Die Eulex, die auf Einladung der Regierung Kosovos im Land arbeitet, hat aber auch exekutive Befugnisse und kann in gewissen Fällen unabhängig von den kosovarischen Behörden aktiv werden. Im Polizeibereich geht es um Ermittlungen im Zusammenhang mit Kriegsverbrechen, organisierter Kriminalität, der Überwachung von Geldflüssen und der Terrorbekämpfung.

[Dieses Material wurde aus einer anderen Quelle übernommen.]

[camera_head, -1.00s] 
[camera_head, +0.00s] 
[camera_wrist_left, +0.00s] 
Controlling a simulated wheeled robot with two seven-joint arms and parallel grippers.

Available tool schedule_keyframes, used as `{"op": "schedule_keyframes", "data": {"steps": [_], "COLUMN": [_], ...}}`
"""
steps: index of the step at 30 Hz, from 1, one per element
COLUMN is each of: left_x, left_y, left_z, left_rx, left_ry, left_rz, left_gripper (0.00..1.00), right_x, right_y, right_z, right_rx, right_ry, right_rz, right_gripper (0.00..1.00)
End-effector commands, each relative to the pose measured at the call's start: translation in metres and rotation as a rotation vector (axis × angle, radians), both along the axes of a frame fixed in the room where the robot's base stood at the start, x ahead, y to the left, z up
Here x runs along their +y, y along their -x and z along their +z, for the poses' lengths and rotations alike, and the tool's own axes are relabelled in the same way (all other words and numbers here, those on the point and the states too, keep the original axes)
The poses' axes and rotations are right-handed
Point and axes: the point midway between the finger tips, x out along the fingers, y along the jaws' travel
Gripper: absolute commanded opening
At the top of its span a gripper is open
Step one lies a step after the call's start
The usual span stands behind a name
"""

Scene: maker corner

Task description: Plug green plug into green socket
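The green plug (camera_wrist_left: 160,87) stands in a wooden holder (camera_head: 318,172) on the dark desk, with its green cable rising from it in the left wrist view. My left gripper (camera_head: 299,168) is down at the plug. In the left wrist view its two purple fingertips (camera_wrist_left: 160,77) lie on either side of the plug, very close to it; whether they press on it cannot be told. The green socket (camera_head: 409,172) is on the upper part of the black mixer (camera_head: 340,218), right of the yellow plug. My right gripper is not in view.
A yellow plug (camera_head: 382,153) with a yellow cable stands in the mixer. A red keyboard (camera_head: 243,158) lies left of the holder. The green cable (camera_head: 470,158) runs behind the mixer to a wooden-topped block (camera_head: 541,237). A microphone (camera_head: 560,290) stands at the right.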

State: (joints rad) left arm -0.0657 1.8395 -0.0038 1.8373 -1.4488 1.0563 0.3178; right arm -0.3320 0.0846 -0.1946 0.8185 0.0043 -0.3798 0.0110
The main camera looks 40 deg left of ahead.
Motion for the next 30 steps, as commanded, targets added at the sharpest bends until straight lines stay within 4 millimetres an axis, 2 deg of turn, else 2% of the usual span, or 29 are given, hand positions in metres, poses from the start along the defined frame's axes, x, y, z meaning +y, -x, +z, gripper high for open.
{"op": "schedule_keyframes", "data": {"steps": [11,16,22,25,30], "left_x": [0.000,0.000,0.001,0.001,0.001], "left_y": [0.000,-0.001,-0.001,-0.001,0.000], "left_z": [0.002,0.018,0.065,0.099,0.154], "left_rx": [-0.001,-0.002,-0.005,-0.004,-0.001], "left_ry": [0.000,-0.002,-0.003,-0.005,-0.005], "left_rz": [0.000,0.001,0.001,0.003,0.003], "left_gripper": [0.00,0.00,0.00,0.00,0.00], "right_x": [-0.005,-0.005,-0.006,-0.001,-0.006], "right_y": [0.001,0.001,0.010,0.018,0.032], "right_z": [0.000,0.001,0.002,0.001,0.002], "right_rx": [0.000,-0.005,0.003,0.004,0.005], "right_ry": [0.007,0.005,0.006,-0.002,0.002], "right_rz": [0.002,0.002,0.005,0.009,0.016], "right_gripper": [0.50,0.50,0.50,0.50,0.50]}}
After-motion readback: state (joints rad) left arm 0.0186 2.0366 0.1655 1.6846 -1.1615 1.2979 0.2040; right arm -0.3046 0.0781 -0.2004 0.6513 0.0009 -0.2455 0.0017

Kühn, der schon an früheren polizeilichen Auslandseinsätzen in Bosnien und Herzegowina sowie in Mazedonien in leitender Funktion beteiligt war, macht vor allem die organisierte Kriminalität in Kosovo Sorgen. "Ja, das ist ein ernstes Problem – wir haben klare Erkenntnisse darüber", sagt der Eulex-Polizeichef. Die große Anzahl an Kasinos, Tankstellen und Motels, die weit über dem Bedarf eines Landes mit rund zwei Millionen Einwohnern liegt, würden auf Geldwäsche hinweisen und seien "eindeutige Indikatoren für organisierte Kriminalität".
Für Rainer Kühn ist klar, dass gerade die kriminellen Strukturen an einer stabilen politischen Lage keinerlei Interesse haben. Als "zwar ruhig, aber außerordentlich fragil" bezeichnet er die aktuelle Situation in der zwischen Serben und Albanern geteilten Stadt Mitrovica, dem Brennpunkt des Landes. "Ein Funke reicht, und die organisierte Kriminalität versucht, die Gewalt hier eskalieren zu lassen", stellt der Eulex-Polizeichef besorgt fest. Diese Zwischenfälle würden dann "sehr schnell als interethnische Gewalt dargestellt. Es gibt politische Hardliner, die solche Missinterpretationen fördern". Man habe auch Anhaltspunkte, dass es "Verflechtungen zwischen organisierter Kriminalität und Politik geben könnte".
Rainer Kühn weiß, dass die kosovarische Bevölkerung wenig Vertrauen in die eigenen Behörden hat und deshalb auf die Eulex hofft – und schnelle Resultate vor allem in der Bekämpfung der organisierten Kriminalität und der grassierenden Korruption sehen will. Ohne Details zu nennen, verkündet der Eulex-Polizeichef, "bald Erfolge präsentieren zu können". Die noch sehr junge kosovarische Polizei, die nach dem Kosovo-Krieg 1999 mit massiver internationaler Unterstützung aufgebaut wurde, nennt Kühn "eine Erfolgsgeschichte". In dieses Kompliment schließt er auch die Polizisten im serbisch dominierten Nordkosovo mit ein, denen er hohe Professionalität bescheinigt – auch in der Zusammenarbeit mit der Eulex. Ein großes Problem, so Kühn, sei aber die unzureichende Kooperation zwischen der Polizei und der Staatsanwaltschaft. Gerade in diesem Bereich wolle die Eulex bei den von ihr selbst bearbeiteten Fällen nun mit gutem Beispiel vorangehen.